*What to produce*. Reproduce each of the lines word for word.

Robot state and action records
start

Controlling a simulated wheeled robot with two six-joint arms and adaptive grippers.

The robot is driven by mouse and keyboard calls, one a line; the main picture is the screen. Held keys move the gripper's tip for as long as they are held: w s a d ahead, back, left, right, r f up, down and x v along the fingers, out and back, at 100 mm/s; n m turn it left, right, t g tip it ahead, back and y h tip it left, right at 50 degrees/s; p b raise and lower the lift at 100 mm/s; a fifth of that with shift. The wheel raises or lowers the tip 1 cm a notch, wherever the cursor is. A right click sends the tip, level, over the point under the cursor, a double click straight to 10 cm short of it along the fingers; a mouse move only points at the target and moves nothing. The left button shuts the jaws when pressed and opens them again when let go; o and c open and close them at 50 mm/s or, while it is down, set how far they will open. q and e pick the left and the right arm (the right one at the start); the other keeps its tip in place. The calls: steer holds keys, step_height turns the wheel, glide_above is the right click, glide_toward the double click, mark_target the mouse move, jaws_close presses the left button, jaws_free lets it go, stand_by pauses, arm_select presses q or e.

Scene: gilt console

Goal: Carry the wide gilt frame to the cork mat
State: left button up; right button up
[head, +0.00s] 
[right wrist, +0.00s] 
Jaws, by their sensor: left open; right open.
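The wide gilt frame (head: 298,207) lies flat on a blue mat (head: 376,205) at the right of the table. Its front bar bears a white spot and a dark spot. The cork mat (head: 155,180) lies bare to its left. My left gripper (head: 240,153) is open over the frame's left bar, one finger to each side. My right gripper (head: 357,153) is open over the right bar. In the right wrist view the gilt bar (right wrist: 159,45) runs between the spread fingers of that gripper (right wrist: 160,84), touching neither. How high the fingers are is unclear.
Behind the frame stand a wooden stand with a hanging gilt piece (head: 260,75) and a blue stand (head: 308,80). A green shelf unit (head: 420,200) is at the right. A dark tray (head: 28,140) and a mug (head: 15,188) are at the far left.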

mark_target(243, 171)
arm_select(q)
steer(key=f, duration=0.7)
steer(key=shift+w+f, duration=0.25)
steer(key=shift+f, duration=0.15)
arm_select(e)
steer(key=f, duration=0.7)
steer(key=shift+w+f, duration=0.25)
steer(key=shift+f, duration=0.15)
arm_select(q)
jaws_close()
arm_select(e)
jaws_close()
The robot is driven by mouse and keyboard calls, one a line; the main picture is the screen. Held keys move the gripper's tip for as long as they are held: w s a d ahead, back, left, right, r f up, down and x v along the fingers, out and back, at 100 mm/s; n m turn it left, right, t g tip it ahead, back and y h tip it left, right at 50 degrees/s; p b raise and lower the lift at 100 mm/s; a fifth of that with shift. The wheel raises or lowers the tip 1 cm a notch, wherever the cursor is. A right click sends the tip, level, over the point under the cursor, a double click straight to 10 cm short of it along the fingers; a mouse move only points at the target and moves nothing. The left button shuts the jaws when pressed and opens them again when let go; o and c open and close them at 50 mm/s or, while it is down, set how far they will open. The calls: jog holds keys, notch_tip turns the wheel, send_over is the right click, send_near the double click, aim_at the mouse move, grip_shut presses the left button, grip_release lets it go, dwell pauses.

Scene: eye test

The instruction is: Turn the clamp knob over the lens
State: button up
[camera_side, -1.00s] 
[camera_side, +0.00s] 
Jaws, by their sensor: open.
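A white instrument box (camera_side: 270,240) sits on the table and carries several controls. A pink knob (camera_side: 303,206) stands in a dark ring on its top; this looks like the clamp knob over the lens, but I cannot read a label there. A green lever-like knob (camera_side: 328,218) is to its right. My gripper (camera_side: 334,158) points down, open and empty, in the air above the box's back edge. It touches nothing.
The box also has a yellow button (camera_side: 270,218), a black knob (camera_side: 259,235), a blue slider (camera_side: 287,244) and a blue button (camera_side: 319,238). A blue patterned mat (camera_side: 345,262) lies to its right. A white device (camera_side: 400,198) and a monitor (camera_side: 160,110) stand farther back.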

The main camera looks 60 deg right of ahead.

end

*Answer for this exercise*.
Controlling a simulated wheeled robot with two six-joint arms and adaptive grippers.

The robot is driven by mouse and keyboard calls, one a line; the main picture is the screen. Held keys move the gripper's tip for as long as they are held: w s a d ahead, back, left, right, r f up, down and x v along the fingers, out and back, at 100 mm/s; n m turn it left, right, t g tip it ahead, back and y h tip it left, right at 50 degrees/s; p b raise and lower the lift at 100 mm/s; a fifth of that with shift. The wheel raises or lowers the tip 1 cm a notch, wherever the cursor is. A right click sends the tip, level, over the point under the cursor, a double click straight to 10 cm short of it along the fingers; a mouse move only points at the target and moves nothing. The left button shuts the jaws when pressed and opens them again when let go; o and c open and close them at 50 mm/s or, while it is down, set how far they will open. q and e pick the left and the right arm (the right one at the start); the other keeps its tip in place. The calls: steer holds keys, step_height turns the wheel, glide_above is the right click, glide_toward the double click, mark_target the mouse move, jaws_close presses the left button, jaws_free lets it go, stand_by pauses, arm_select presses q or e.

Scene: gilt console

Goal: Carry the wide gilt frame to the cork mat
State: left button up; right button up
[head, +0.00s] 
[right wrist, +0.00s] 
Jaws, by their sensor: left open; right open.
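The wide gilt frame (head: 298,207) lies flat on a blue mat (head: 376,205) at the right of the table. Its front bar bears a white spot and a dark spot. The cork mat (head: 155,180) lies bare to its left. My left gripper (head: 240,153) is open over the frame's left bar, one finger to each side. My right gripper (head: 357,153) is open over the right bar. In the right wrist view the gilt bar (right wrist: 159,45) runs between the spread fingers of that gripper (right wrist: 160,84), touching neither. How high the fingers are is unclear.
Behind the frame stand a wooden stand with a hanging gilt piece (head: 260,75) and a blue stand (head: 308,80). A green shelf unit (head: 420,200) is at the right. A dark tray (head: 28,140) and a mug (head: 15,188) are at the far left.

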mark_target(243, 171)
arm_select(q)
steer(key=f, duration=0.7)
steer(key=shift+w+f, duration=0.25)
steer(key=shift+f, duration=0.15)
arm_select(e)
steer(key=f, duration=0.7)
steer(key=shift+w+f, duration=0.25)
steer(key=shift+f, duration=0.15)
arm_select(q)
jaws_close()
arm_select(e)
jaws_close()
The robot is driven by mouse and keyboard calls, one a line; the main picture is the screen. Held keys move the gripper's tip for as long as they are held: w s a d ahead, back, left, right, r f up, down and x v along the fingers, out and back, at 100 mm/s; n m turn it left, right, t g tip it ahead, back and y h tip it left, right at 50 degrees/s; p b raise and lower the lift at 100 mm/s; a fifth of that with shift. The wheel raises or lowers the tip 1 cm a notch, wherever the cursor is. A right click sends the tip, level, over the point under the cursor, a double click straight to 10 cm short of it along the fingers; a mouse move only points at the target and moves nothing. The left button shuts the jaws when pressed and opens them again when let go; o and c open and close them at 50 mm/s or, while it is down, set how far they will open. The calls: jog holds keys, notch_tip turns the wheel, send_over is the right click, send_near the double click, aim_at the mouse move, grip_shut presses the left button, grip_release lets it go, dwell pauses.

Scene: eye test

The instruction is: Turn the clamp knob over the lens
State: button up
[camera_side, -1.00s] 
[camera_side, +0.00s] 
Jaws, by their sensor: open.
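A white instrument box (camera_side: 270,240) sits on the table and carries several controls. A pink knob (camera_side: 303,206) stands in a dark ring on its top; this looks like the clamp knob over the lens, but I cannot read a label there. A green lever-like knob (camera_side: 328,218) is to its right. My gripper (camera_side: 334,158) points down, open and empty, in the air above the box's back edge. It touches nothing.
The box also has a yellow button (camera_side: 270,218), a black knob (camera_side: 259,235), a blue slider (camera_side: 287,244) and a blue button (camera_side: 319,238). A blue patterned mat (camera_side: 345,262) lies to its right. A white device (camera_side: 400,198) and a monitor (camera_side: 160,110) stand farther back.

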The main camera looks 60 deg right of ahead.

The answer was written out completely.